◆ **WORK TO BE COMPLETED**
Make an exact copy of the data below, leaving out every picture.

◆ **SOURCE MATERIAL**
****************

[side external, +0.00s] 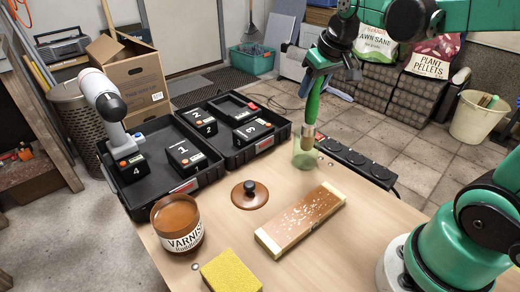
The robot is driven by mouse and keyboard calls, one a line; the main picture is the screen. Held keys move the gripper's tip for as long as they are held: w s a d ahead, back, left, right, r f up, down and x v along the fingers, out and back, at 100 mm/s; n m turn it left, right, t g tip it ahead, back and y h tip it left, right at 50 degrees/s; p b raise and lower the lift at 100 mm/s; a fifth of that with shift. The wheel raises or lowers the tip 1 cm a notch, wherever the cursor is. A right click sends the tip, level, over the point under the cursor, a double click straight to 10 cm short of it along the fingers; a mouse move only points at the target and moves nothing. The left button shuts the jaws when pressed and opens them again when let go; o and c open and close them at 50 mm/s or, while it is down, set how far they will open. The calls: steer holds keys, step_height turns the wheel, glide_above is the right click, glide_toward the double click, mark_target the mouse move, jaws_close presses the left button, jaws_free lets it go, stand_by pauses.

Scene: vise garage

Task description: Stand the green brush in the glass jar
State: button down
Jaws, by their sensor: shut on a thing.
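The green brush (314,101) is held near upright, bristles down, in my gripper (323,72), which is shut on its handle. The bristle end overlaps the mouth of the glass jar (305,155) in the side external view. I cannot tell for sure how deep the bristles are inside the rim. The jar is a greenish clear glass standing upright near the table's far edge.
A power strip (358,162) lies right of the jar. A wooden board (302,218), a brown lid (250,195), a varnish tin (177,226) and a yellow sponge (232,272) are nearer. A black case (240,132) with numbered blocks is left of the jar.

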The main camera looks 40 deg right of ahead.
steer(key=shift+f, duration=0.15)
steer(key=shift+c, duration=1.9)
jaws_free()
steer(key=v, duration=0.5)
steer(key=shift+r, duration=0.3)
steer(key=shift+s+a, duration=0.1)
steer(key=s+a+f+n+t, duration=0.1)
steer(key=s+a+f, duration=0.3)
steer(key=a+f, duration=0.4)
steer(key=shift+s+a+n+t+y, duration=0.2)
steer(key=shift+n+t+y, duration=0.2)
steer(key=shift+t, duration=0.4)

****************

◆ **COMPLETE RESPONSE**
[side external, +0.00s] 
The robot is driven by mouse and keyboard calls, one a line; the main picture is the screen. Held keys move the gripper's tip for as long as they are held: w s a d ahead, back, left, right, r f up, down and x v along the fingers, out and back, at 100 mm/s; n m turn it left, right, t g tip it ahead, back and y h tip it left, right at 50 degrees/s; p b raise and lower the lift at 100 mm/s; a fifth of that with shift. The wheel raises or lowers the tip 1 cm a notch, wherever the cursor is. A right click sends the tip, level, over the point under the cursor, a double click straight to 10 cm short of it along the fingers; a mouse move only points at the target and moves nothing. The left button shuts the jaws when pressed and opens them again when let go; o and c open and close them at 50 mm/s or, while it is down, set how far they will open. The calls: steer holds keys, step_height turns the wheel, glide_above is the right click, glide_toward the double click, mark_target the mouse move, jaws_close presses the left button, jaws_free lets it go, stand_by pauses.

Scene: vise garage

Task description: Stand the green brush in the glass jar
State: button down
Jaws, by their sensor: shut on a thing.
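The green brush (314,101) is held near upright, bristles down, in my gripper (323,72), which is shut on its handle. The bristle end overlaps the mouth of the glass jar (305,155) in the side external view. I cannot tell for sure how deep the bristles are inside the rim. The jar is a greenish clear glass standing upright near the table's far edge.
A power strip (358,162) lies right of the jar. A wooden board (302,218), a brown lid (250,195), a varnish tin (177,226) and a yellow sponge (232,272) are nearer. A black case (240,132) with numbered blocks is left of the jar.

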The main camera looks 40 deg right of ahead.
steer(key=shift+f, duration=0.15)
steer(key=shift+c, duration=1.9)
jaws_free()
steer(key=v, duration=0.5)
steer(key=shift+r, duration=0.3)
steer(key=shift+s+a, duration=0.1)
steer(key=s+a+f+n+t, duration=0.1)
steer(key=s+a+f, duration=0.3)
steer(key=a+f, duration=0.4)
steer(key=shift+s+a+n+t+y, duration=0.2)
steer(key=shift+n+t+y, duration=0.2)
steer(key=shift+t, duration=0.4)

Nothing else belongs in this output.